Restaurant inspection placards rejected outside C-U
URBANA — Champaign County Board members Tuesday night voted down a plan to begin a color-coded food service inspection program in unincorporated parts of the county on Jan. 1.
But the vote doesn't appear to effect food service businesses within Champaign-Urbana because the three-member Champaign-Urbana Public Health District board voted Tuesday afternoon to approve the program.
"At this point," said county board Chairman Alan Kurtz, "my only conclusion is that there could be placards in the cities, but not placards out in the county. But that again is questionable in my mind until I can get some kind of an opinion from the state's attorney to make sure I'm on solid ground."
Eleven board members voted against the proposal and nine voted for it. The no votes were from Republicans Gary Maxwell, Jim McGuire, Jon Schroder, Aaron Esry, Stanley Harper, John Jay and Jeff Kibler, and Democrats Pattsi Petrie, Rachel Schwartz, Chris Alix and Astrid Berkson.
The yes votes were from Democrats Michael Richards, Giraldo Rosales, Lloyd Carter, Lorraine Cowart, Josh Hartke, Alan Kurtz and Ralph Langenheim, and Republicans Diane Michaels and Stan James.
Urbana Democrat James Quisenberry did not vote and Champaign Republican Max Mitchell was absent.
The county board vote came about four hours after the C-U Public Health District board —of which Kurtz is a member — unanimously approved the proposal. Other members of the public health district board are Andy Quarnstrom of Champaign and Michelle Mayol of Urbana.
Under the plan, restaurants and retail food stores in Champaign-Urbana will have to display public health district-issued placards that are either green (satisfactory compliance), yellow (reinspection required) or red (closed).
The Champaign County Chamber of Commerce had urged board members to oppose the plan, saying it "could have unintended consequences to the economic health and vitality of conscientious restaurant owners and managers."
At the county board, Rantoul area Republican Stan James spoke out for the measure, calling it "a great tool."
"It gives me a leg up to let me know I'm doing business with a business that knows what it's doing," James said.
But Champaign Democrat Astrid Berkson said the color-coded placards would be confusing to the public.
"Close them if they're dangerous.
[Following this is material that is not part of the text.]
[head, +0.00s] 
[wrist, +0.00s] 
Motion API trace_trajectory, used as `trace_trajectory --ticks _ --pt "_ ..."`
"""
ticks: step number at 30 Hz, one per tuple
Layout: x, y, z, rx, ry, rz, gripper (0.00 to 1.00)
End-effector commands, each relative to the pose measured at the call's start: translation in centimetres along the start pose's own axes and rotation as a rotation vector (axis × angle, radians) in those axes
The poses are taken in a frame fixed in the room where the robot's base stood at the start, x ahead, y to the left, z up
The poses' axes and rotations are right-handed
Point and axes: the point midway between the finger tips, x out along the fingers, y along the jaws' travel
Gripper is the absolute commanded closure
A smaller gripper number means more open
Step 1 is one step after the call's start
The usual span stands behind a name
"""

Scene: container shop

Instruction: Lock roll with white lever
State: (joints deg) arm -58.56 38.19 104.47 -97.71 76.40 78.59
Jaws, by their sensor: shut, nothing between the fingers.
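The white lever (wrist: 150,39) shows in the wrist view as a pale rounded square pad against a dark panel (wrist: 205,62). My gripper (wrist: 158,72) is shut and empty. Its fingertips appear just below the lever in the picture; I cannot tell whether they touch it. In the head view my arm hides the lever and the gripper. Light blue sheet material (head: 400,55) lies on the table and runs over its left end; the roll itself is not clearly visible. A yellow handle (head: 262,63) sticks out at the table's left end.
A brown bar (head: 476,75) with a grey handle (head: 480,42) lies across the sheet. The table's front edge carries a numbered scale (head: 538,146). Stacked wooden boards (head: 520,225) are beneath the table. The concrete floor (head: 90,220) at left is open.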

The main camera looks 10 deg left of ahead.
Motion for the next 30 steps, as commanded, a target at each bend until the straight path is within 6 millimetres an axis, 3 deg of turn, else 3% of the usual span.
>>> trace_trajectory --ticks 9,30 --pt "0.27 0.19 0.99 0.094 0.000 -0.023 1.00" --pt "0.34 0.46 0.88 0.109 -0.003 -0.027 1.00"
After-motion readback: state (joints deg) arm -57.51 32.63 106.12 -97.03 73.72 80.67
Other than that they don't need a placard," said Berkson.
Jim Roberts, environmental health director for the health district, said that businesses that get a yellow placard would be able to remain open and would get "an unannounced reinspection" after they inform the district's inspectors that they believe they have corrected their sanitation problems.
Urbana Democrat Chris Alix said he was concerned that the placards would give consumers either "a false sense of security" or "needless fear," based on the day and time of day they were inspected.
Sadorus area Republican Jon Schroeder said he feared the placards would damage the reputations of small-town restauarnts.
"If you yellow-flag somebody out there, it could be the death knell," he said.
Also Tuesday night, board members decided to pull from their agenda discussion of a new pretrial services program for criminal court defendants in the county.
A five-week pilot study, undertaken by the Chief Judge Tom Difanis, court services director Joe Gordon, Public Defender Randy Rosenbaum and court administrator Roger Holland, determined that the program was unnecessary and would be a waste of money.
But members of the board's Democratic majority, meeting in caucus before the full board meeting, voiced skepticism about the study and said they were unaware it was even being conducted.
By pulling the item from the agenda, a $122,760 line item for the program will remain in the county's budget for the fiscal year beginning Dec. 1. Democratic board members say they hope to hear more from "stakeholders" in the process in the coming weeks.
Board members also agreed to defer consideration of a request for proposals to develop and implement a new re-entry program for jail and prison inmates being released into the community.
Also Tuesday, the board approved a $29.6 million property tax levy, for taxes to be paid next spring. The levy is about $878,384 greater than the amount sought in the current year.
Board members also approved a $37.8 million general corporate fund budget for the year beginning Dec. 1. Final approval will come at the board's Nov. 21 meeting.
The board approved the reappointment of Cathy Emanuel of Champaign to the county nursing home board, as well as two new members, Maj. Gen. (Ret.) Donald Lyn of Mahomet, and Sam Banks of Champaign, the CEO of the Don Moyer Boys and Girls Club.